An art school is only as good as the people teaching in it. In India, too many art schools are held back by faculty who are out of touch, under-motivated, or protected by a system that rewards longevity over excellence.

The hiring process in many institutions is opaque. Positions often go to insiders or acquaintances of the administration. Once appointed, faculty rarely face meaningful evaluation. Some have not produced significant work in decades, yet continue to teach methods and ideas from the period when they graduated. The result is a closed loop — teachers who were shaped by outdated systems now passing the same limitations to their students.

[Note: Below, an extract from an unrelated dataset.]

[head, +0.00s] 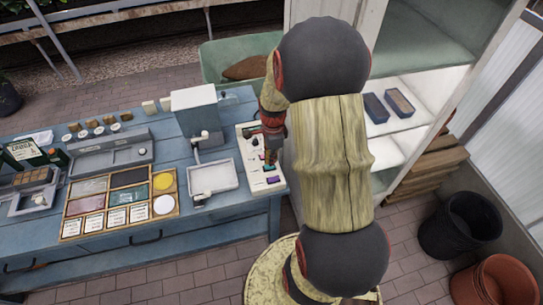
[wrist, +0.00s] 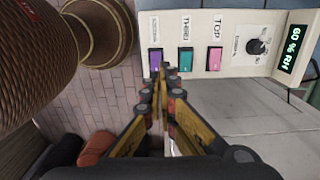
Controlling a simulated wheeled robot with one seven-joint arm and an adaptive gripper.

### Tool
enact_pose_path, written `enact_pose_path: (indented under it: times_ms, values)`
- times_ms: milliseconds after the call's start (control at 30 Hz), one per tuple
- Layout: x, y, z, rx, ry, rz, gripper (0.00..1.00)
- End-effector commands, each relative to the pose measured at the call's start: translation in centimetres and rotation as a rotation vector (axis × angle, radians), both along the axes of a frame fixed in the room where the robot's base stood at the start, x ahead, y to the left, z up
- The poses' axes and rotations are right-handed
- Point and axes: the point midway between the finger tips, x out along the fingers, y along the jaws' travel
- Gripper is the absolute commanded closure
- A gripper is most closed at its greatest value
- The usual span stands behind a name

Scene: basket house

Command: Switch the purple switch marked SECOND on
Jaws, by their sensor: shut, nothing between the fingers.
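The purple switch (wrist: 155,58) is at the left end of a row on a pale panel (wrist: 232,60) in the wrist view. Its label (wrist: 155,27) is too small to read surely. Beside it are a teal switch (wrist: 185,59) labelled THIRD and a pink switch (wrist: 214,59) labelled TOP. My gripper (wrist: 166,72) is shut and empty. Its fingertips are at the panel's edge, between the purple and teal switches in the picture; I cannot tell whether they touch. In the head view the panel (head: 252,178) lies on the blue table, partly hidden by my arm.
The panel also has a black knob (wrist: 257,46) and a display (wrist: 292,48) reading 60 % RH. On the blue table (head: 235,222), a white device (head: 196,110) and a wooden tray (head: 120,228) stand left of the panel. A white shelf (head: 410,120) stands right of my arm.

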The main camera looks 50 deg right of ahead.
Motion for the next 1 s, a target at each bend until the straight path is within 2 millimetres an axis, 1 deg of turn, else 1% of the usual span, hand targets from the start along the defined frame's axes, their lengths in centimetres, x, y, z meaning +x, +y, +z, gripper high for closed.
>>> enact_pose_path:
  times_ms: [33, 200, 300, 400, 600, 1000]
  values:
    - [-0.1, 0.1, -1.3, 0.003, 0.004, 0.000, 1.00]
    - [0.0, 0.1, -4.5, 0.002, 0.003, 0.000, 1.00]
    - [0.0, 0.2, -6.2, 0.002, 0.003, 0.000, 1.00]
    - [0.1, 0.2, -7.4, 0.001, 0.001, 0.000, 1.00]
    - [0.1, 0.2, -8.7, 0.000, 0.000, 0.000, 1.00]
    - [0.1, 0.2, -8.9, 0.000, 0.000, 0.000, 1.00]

Few faculty members have active connections to the professional art world. Many have never shown work outside academic circles. Without firsthand knowledge of how galleries, biennales, or residencies operate, they cannot prepare students for life beyond the campus. This gap leaves graduates technically trained but professionally lost.

Guest lectures and visiting faculty could fill these gaps, but they are often treated as token gestures. A one-off talk does little if the main teaching remains stagnant. What is needed is structural change — contracts that require ongoing professional practice, research, or exhibition activity as part of the job.

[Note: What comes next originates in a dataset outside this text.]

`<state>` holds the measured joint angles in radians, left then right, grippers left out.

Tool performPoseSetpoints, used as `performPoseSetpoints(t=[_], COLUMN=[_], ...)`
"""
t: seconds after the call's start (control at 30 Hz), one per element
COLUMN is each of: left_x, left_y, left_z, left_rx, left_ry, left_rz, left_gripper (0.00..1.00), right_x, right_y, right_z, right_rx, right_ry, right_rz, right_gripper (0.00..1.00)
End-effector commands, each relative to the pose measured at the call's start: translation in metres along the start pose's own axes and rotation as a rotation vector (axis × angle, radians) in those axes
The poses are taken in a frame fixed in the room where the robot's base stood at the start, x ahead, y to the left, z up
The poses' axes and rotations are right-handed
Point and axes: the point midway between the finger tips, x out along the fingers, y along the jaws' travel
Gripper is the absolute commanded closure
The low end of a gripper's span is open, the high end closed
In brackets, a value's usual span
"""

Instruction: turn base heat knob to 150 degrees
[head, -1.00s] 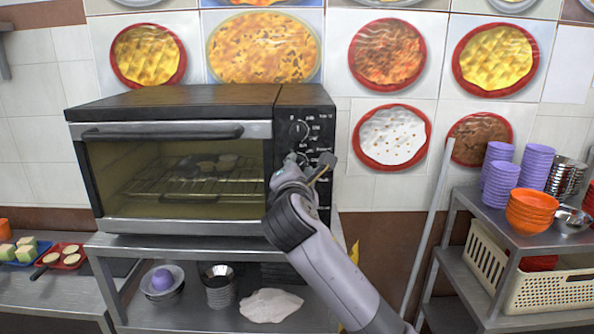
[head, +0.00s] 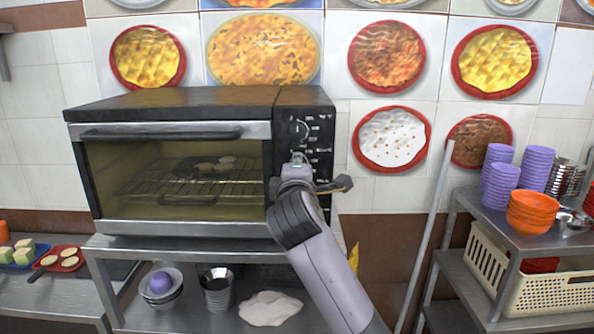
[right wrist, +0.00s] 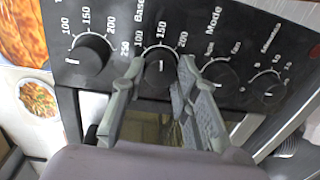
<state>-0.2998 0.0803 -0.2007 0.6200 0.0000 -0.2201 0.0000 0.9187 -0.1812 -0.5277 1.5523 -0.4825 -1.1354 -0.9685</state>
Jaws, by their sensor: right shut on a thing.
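The toaster oven (head: 180,105) stands on a steel shelf, its black control panel (head: 319,125) on the right side. In the right wrist view the base heat knob (right wrist: 161,62) is the second dial from the left, under the "Base" label with marks such as 100, 150 and 200. My right gripper (right wrist: 160,72) has one finger on each side of this knob and is shut on it. In the head view my right gripper (head: 299,160) covers the panel's middle. My left gripper is not in view.
Other knobs (right wrist: 90,55) sit close on both sides of the base knob. The oven's glass door (head: 180,180) is shut, with food on the rack inside. A steel rack (head: 450,275) with bowls and a cream basket (head: 520,280) stands at the right.

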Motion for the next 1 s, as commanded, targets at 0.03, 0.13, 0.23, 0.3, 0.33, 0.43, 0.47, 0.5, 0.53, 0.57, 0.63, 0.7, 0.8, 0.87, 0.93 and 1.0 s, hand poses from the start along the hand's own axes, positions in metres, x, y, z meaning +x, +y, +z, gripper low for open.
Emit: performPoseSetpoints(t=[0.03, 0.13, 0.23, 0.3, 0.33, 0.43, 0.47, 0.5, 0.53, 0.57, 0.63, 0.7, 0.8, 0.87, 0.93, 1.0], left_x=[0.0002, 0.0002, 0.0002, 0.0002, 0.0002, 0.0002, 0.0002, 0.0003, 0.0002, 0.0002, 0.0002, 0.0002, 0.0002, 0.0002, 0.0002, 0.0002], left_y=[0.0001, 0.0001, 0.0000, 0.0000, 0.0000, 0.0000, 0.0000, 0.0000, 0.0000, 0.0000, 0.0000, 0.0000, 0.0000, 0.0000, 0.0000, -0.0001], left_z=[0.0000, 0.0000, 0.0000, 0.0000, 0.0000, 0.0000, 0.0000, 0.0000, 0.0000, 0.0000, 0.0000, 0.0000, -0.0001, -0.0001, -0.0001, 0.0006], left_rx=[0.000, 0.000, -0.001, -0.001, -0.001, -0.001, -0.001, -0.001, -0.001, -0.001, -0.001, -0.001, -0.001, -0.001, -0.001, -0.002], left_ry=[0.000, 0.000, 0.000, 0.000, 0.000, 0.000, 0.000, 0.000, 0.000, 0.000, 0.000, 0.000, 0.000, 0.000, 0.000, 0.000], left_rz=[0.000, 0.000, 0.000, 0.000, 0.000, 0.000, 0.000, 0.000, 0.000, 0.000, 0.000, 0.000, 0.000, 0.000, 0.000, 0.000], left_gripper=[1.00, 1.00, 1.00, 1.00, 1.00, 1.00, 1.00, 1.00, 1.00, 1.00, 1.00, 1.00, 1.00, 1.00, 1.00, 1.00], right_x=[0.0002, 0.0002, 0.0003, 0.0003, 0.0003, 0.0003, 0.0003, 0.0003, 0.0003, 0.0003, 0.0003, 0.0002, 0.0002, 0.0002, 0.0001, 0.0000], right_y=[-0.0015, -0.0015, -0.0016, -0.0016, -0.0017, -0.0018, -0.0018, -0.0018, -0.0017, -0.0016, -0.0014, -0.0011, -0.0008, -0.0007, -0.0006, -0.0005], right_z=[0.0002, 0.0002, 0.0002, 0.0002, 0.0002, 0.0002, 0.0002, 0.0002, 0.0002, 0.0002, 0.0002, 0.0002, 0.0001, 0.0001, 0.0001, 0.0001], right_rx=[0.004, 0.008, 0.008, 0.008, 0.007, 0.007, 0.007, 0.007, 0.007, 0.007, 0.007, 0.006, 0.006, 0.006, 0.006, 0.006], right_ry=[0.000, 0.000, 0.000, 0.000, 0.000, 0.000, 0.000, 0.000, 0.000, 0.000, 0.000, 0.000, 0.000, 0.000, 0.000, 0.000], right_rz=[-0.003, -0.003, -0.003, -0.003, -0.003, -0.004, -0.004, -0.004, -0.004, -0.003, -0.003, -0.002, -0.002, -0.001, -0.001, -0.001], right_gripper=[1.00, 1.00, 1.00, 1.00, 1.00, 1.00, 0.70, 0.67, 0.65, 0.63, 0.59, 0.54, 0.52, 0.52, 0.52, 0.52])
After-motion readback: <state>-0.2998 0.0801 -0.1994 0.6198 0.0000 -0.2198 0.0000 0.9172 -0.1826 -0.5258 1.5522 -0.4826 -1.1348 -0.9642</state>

Internationally, it is common for art school faculty to balance teaching with active artistic careers. This keeps their teaching relevant and their students connected to the present. In India, the absence of such a model has turned many classrooms into echo chambers.

Reform here is politically messy but unavoidable. Faculty hiring should be transparent, open to national and international applicants, and tied to a clear set of professional benchmarks. Tenure should come with responsibility, not immunity. An art school that cannot attract and retain practising, engaged faculty is not a school — it is a holding pattern for the past.